The OEM’s machines will utilise software to mark exam papers in the United States.
USA Today revealed that the Ignite software package, which is due to be rolled out by Xerox later this year, “turns the numerous copiers, scanners and printers it has in schools” across the USA into “paper-grading machines”, grading work where answers are written by students.
The news outlet explained the system as “turning those answers into analysable data” through turning right and wrong answers into “web-accessible data for teachers”, providing reports that say if a student or group “are consistently having more trouble” with certain questions. This in turn allows teachers to tailor their classes towards dealing with the problematic scenarios.

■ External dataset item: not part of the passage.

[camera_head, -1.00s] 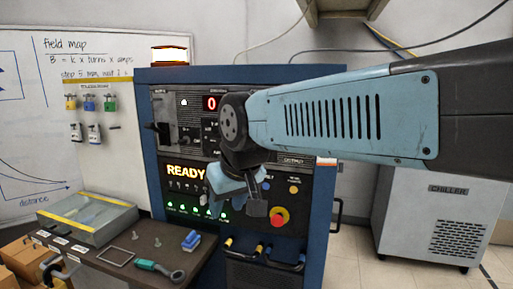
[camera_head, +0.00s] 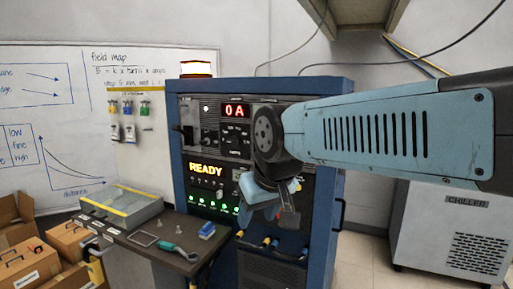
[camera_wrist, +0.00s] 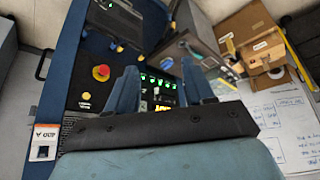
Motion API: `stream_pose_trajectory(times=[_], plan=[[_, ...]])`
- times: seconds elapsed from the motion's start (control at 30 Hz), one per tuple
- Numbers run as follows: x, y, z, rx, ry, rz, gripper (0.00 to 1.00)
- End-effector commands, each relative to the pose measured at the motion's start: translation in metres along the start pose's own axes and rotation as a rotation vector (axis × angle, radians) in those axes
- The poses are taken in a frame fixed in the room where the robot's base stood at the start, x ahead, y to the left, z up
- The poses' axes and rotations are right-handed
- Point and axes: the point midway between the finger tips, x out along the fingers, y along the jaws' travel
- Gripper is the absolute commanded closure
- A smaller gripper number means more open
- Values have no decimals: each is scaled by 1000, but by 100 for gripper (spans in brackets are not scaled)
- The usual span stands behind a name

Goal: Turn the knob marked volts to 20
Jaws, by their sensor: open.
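The blue power supply cabinet (camera_head: 262,84) stands in the middle of the head view, with a red "0 A" display (camera_head: 235,111) and a lit "READY" sign (camera_head: 206,169). Small dark knobs (camera_head: 236,133) sit below the display. Their markings are too small to read, so I cannot tell which one is marked volts. My gripper (camera_head: 283,205) is open and empty, in front of the right side of the panel and hiding part of it. In the wrist view my gripper (camera_wrist: 163,88) has its two fingers apart, with green lights (camera_wrist: 157,80) showing between them.
A red emergency button (camera_wrist: 101,72) shows in the wrist view. Cardboard boxes (camera_head: 22,255) stand far left. A chiller (camera_head: 455,225) stands at right.

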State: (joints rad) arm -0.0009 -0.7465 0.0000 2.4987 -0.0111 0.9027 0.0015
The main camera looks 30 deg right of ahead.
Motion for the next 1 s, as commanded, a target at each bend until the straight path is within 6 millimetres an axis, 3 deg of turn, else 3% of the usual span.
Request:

The software will allow the OEM to provide teachers with the ability to assign “specific tests or homework assignments” that are “tailored to academic strengths and weaknesses”. Ignite was invented by Xerox researchers who had worked in its research and development department, and who had worked at the school where it “arguably was born”, DeWitt Road Elementary School in Webster, New York.
The researchers had noticed that teachers weren’t able to always assess such weaknesses due to time pressures, and the OEM responded by utilising information analysis to help teachers pinpoint problem areas. The software does not automatically grade work, and questions need to be tagged with data so that Ignite knows what the question refers to, but once the test has been put in once, the system can use it repeatedly.
Eric Hamby, Principal Scientist at Xerox, stated of the discovery: “They went and lived in the school and started to get a sense of, in a teacher’s day-to-day life, what keeps them from doing what they do best. [Teachers] want to know who’s getting it, who’s not getting it and how can they adjust their instruction on a day-to-day basis.
“We saw a jumping off point for Xerox. We know things like document workflow management; we know how to lift information stuck on the page off the page where we can do all sorts of things with it, like analytics.”
Jan Barrett, retired Principal of DeWitt Road Elementary, stated: “It is a major game changer. It really elevates instruction in the classroom to a much more empirical level. You have tools now at your disposal to adjust, make changes, immediately on a day-to-day basis on the curriculum you’re teaching that day.”
Deborah Drago-Leaf, Xerox’s Education Support Manager and also a teacher, added: “I used to try to organise piles, ‘everybody got this concept incorrect.’ It takes a lot of time when you’re doing multiple assessments for 20-plus kids every week. That’s time the teacher can spend creating the instruction for students […] rather than just chugging through a predefined lesson plan. It’s a shift from […] paperwork to meaningful work.”
The system is planned to be offered to all schools in the USA for the start of the next school year, with schools able to pay for the service on a subscription basis.